NATO's supreme commander, Gen Wesley Clark, gave a robust response yesterday to suggestions that the alliance might curb its bombing campaign following Russian warnings about the dangers of the war spreading.
"We're going to continue with the mission exactly as planned regardless of political and diplomatic atmospherics," he said.
Gen Clark's comments followed a flurry of exchanges between Moscow and Washington after the Communist speaker of the Russian parliament, Mr Gennady Seleznyov, claimed that President Yeltsin had ordered Russian missiles to target NATO states because of the campaign.
The claim was swiftly denied by the Kremlin and the US State Department, but that did not stop Mr Yeltsin emphasising Russia's anger. He warned NATO not to send ground troops into Yugoslavia and "make it their protectorate", adding: "We cannot permit that."
"I have already told NATO, the Americans, the Germans, don't push us towards military action since that will certainly lead to a European war or even a world war which is inadmissible," Mr Yeltsin said in comments last night on Russian television.
The White House said it appreciated Russian comments over several weeks indicating no wish to be drawn into the conflict. The Secretary of State, Ms Madeleine Albright, sought to assuage Russian anxieties in a discussion with the Foreign Minister, Mr Igor Ivanov.
The US said yesterday it had a report of the systematic rape of Kosovo women at a Yugoslav army camp and that about 20 of them had been killed. The charge, which the Pentagon said it was trying to confirm, was the first specific US allegation of such an atrocity in Kosovo.

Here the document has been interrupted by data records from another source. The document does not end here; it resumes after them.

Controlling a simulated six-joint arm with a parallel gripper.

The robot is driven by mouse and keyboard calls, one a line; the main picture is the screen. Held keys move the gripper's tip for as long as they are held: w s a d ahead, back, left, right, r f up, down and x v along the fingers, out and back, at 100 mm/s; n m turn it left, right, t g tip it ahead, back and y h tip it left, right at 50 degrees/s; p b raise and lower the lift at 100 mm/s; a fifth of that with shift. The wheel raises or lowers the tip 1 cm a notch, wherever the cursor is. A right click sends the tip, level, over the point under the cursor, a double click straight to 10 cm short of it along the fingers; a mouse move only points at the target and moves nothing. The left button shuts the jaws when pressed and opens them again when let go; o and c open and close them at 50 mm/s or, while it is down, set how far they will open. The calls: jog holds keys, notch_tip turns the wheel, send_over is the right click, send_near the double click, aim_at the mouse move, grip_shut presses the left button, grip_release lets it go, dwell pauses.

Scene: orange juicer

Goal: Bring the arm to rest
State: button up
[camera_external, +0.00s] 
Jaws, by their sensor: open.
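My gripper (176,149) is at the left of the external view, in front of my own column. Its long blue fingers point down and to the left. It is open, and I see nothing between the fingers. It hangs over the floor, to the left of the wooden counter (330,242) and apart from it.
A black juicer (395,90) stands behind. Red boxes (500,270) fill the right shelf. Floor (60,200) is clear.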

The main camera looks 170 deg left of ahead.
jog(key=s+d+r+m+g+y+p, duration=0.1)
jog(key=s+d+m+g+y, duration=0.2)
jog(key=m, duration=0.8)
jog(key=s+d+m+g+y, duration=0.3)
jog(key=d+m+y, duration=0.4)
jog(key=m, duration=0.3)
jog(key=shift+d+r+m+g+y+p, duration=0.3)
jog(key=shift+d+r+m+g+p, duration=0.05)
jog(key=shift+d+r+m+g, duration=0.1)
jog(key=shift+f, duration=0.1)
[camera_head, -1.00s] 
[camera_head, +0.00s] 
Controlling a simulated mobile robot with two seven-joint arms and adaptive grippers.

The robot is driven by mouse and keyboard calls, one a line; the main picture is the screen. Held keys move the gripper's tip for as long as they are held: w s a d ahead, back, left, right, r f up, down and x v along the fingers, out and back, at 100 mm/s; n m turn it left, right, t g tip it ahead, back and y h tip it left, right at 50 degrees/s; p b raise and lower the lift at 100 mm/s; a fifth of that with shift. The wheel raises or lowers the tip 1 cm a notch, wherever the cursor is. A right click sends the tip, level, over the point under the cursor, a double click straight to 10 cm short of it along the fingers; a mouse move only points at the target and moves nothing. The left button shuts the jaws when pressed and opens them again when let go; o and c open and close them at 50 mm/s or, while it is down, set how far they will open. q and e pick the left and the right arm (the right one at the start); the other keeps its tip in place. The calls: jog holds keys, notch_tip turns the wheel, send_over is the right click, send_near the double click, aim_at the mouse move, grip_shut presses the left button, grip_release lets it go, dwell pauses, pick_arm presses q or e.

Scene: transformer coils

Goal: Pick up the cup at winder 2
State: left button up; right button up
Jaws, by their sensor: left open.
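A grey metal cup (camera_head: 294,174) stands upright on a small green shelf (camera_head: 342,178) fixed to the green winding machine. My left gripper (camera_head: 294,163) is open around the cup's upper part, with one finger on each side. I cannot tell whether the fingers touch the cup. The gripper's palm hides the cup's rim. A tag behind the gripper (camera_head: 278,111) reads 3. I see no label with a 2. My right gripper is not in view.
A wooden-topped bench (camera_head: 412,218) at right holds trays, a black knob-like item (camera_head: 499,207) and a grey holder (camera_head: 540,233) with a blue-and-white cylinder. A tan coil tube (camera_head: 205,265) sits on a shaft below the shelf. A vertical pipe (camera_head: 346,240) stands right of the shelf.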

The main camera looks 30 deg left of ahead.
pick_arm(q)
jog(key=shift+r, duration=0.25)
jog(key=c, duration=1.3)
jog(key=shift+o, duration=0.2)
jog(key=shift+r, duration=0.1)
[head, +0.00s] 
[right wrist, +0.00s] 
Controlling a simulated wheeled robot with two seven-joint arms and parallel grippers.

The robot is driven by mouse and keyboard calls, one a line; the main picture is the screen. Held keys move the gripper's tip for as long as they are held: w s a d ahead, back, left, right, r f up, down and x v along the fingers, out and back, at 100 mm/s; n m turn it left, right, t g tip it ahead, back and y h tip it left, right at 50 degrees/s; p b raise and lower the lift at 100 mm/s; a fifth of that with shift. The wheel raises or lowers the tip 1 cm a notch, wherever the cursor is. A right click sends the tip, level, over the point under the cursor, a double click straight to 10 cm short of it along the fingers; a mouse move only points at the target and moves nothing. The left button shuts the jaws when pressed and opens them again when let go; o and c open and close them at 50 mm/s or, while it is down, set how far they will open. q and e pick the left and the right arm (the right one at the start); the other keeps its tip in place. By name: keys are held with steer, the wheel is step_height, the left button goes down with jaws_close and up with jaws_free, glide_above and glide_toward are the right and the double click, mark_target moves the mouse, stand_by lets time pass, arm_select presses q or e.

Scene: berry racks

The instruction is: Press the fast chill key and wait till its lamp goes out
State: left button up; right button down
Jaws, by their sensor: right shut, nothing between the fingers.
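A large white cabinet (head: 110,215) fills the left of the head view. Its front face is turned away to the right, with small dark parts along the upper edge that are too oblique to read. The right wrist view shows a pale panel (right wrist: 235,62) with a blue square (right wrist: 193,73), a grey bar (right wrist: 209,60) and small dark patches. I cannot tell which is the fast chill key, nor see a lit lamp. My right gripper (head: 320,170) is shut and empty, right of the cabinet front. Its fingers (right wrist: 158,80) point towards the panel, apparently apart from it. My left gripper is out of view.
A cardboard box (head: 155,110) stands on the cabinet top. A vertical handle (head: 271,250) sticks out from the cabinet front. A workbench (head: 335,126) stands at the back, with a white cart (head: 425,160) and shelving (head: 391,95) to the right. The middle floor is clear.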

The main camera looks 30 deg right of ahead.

Serb forces shelled Kosovo Liberation Army guerrillas, killing four, on the Albania-Kosovo border yesterday as a skirmish which began with machinegun exchanges escalated, OSCE officials and police said. The fighting began near the Padesh border post in the Tropoje district, some 300 km north of the capital Tirana, before spreading to the nearby Kamenica area.
Five explosions shook Belgrade late yesterday as thousands of volunteer "human shields" turned out to protect potential NATO targets in the Yugoslav capital, the Serbian media reported.
In Kosovo, Tanjug news agency said a transmitter of the Serbian official RTS television channel had been hit on Mount Goles, near Pristina, in a raid by NATO warplanes.